Only in my nightmares have I planned my wedding in 24 hours, but that’s exactly what we did. On the Sunday just passed, before love itself was outlawed, I eloped with my beautiful bride on the windswept sea cliffs of Second Valley. It was nothing like we had planned, but it couldn’t have been more perfect.
Afterwards at my sister’s place, we celebrated with just twenty of our nearest and dearest. It was the most lavish backyard shindig you’ve ever seen, and we are indebted to those who made it happen.
Three days into our honeymoon—just yesterday in fact—we checked the news. Weddings are now limited to an attendance of five. Even social events hosted in homes and backyards are prohibited, according to the PM’s latest advice.
Good thing we got in early.
As I look back over the last few months, it is overwhelming to think of all that has happened. Just before we returned here from the USA, Angie’s Australian visa was bungled. Had we not chased down the Department of Home Affairs in sheer desperation, she’d still be stuck at home in America.
Then the Australian bushfires came. A day before boarding our flight to Australia, we heard unbelievable news from my family that the Adelaide Hills were on fire. The first news headline we saw told of our wedding venue almost burning to the ground, and heavily damaged vines in every direction.
It really seems like it was the wedding that wasn’t supposed to happen. But it has—and it yet will. When our thirty long-lost loved ones can finally join us, we will be throwing a very, very big party.
For now, there are a few lessons I’ve learnt from all that has happened.
This situation is far bigger than us. Before our wedding, I scanned the news for how it would affect Angie and me. For days, our hopes and dreams and absurd amounts of money were all hanging on the whimsical dictates of world leaders.
We still hope for most of this to be redeemed at a future date. But now that the stress of a cancelled wedding is behind us, it is easier to see how this situation is affecting everyone.
India has just begun a 3-week lockdown. Spare a thought for the countless millions who are “locking down” in tin and tarpaulin slums.
I don’t mean to downplay your suffering. But keep in mind that you are not alone. We’ve all been affected—and there’s a good chance that others have it worse than you. They need your prayers, and maybe your practical support, too.
I have a phenomenal wife. I have heard of bridezillas, but Angie isn’t one of them. She has handled this whole catastrophe with perfect poise and maturity.
On hearing that every family member and childhood friend was blocked from witnessing her marriage, Angie dried her tears and planned a second wedding. And then a third. And like me, she enjoyed the day with all of her heart.
She understands what more brides need to: a wedding does not a marriage make. All the celebrations in the world can’t outweigh the joy of a union forged by God inspired by the selfless example of Christ.
We’re less than a week in and clearly we have lots to learn, but I can’t imagine a bride of better character to begin this brand new life with.

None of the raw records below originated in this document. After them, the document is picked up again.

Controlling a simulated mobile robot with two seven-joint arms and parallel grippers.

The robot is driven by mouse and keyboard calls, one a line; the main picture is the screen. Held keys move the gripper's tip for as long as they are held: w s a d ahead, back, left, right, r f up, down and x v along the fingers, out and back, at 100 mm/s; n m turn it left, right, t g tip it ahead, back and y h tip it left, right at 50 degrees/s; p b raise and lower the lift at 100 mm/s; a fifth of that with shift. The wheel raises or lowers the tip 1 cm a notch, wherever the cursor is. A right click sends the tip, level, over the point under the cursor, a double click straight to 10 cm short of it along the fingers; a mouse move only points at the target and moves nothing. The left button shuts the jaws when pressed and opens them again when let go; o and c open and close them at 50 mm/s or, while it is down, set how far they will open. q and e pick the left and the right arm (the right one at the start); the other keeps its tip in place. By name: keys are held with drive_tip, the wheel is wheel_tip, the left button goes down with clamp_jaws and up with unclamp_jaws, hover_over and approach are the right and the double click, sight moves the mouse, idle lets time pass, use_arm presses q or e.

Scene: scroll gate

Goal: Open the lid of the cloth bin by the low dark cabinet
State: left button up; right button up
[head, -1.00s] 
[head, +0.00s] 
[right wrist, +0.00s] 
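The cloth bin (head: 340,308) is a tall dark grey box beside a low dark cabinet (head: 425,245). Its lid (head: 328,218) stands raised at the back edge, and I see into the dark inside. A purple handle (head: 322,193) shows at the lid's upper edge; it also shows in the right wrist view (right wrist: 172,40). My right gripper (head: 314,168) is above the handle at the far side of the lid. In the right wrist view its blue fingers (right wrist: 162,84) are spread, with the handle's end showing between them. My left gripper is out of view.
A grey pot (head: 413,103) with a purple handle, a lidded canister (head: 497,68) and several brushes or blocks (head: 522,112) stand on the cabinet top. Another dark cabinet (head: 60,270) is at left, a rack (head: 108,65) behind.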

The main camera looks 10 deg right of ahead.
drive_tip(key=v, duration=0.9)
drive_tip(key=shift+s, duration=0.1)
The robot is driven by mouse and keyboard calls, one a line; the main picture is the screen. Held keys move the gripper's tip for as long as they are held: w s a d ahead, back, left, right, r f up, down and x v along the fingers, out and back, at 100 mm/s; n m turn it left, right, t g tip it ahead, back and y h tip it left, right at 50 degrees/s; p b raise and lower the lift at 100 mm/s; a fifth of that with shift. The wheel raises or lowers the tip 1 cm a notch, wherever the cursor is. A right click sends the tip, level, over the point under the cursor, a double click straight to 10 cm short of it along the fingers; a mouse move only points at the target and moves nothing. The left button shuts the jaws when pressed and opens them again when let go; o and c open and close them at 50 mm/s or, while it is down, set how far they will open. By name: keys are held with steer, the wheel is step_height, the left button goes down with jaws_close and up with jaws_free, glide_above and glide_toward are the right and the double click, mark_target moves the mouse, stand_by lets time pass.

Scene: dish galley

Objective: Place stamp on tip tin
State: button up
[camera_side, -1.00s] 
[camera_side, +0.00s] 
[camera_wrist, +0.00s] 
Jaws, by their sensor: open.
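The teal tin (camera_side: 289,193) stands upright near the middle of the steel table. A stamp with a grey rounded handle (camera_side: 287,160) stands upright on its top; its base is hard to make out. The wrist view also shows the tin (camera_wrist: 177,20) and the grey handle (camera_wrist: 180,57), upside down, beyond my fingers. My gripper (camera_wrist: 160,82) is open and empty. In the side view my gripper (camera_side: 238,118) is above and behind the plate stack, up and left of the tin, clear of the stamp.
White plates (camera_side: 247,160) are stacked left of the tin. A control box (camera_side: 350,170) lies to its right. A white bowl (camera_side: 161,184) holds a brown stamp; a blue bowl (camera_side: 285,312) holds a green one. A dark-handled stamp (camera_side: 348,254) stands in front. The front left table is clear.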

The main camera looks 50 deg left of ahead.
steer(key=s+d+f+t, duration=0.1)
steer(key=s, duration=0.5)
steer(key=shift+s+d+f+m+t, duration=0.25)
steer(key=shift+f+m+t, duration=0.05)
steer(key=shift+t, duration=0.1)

God is always in control. During countless moments this week, it felt very much like God was not in control. But feelings don’t trump facts. God always has a plan. And often, His hand is seen best in hindsight.
Just before we planned our makeshift wedding, Angie and I prayed with my family. On our knees, we asked God to open a door. He did. Only days after walking through it, that door shut. Had we not heard God and obeyed, both of our families would have missed our marriage.
God’s timing was perfect in other ways too. Just as Angie and I were about to recite our vows to each other, all of us turned towards the ocean to watch a pod of dolphins splashing in the sun. It sounds too good to be true—yet it was so.
God’s hand was also seen in the generosity of others. My sister Carli dropped everything to make our day, small as it was, the most memorable day ever. She made a hundred phone calls and hosted and cooked pizzas and took photos and did it all with a beaming smile. Our friend Donna who offered us her garden was just as caring and selfless.
During dark days, we were carried by the prayers of God’s people and their many messages of support and love.
We have too may blessings to count.
One day we will celebrate our wedding, and we can’t wait. But for the time being, we’re just enjoying marriage.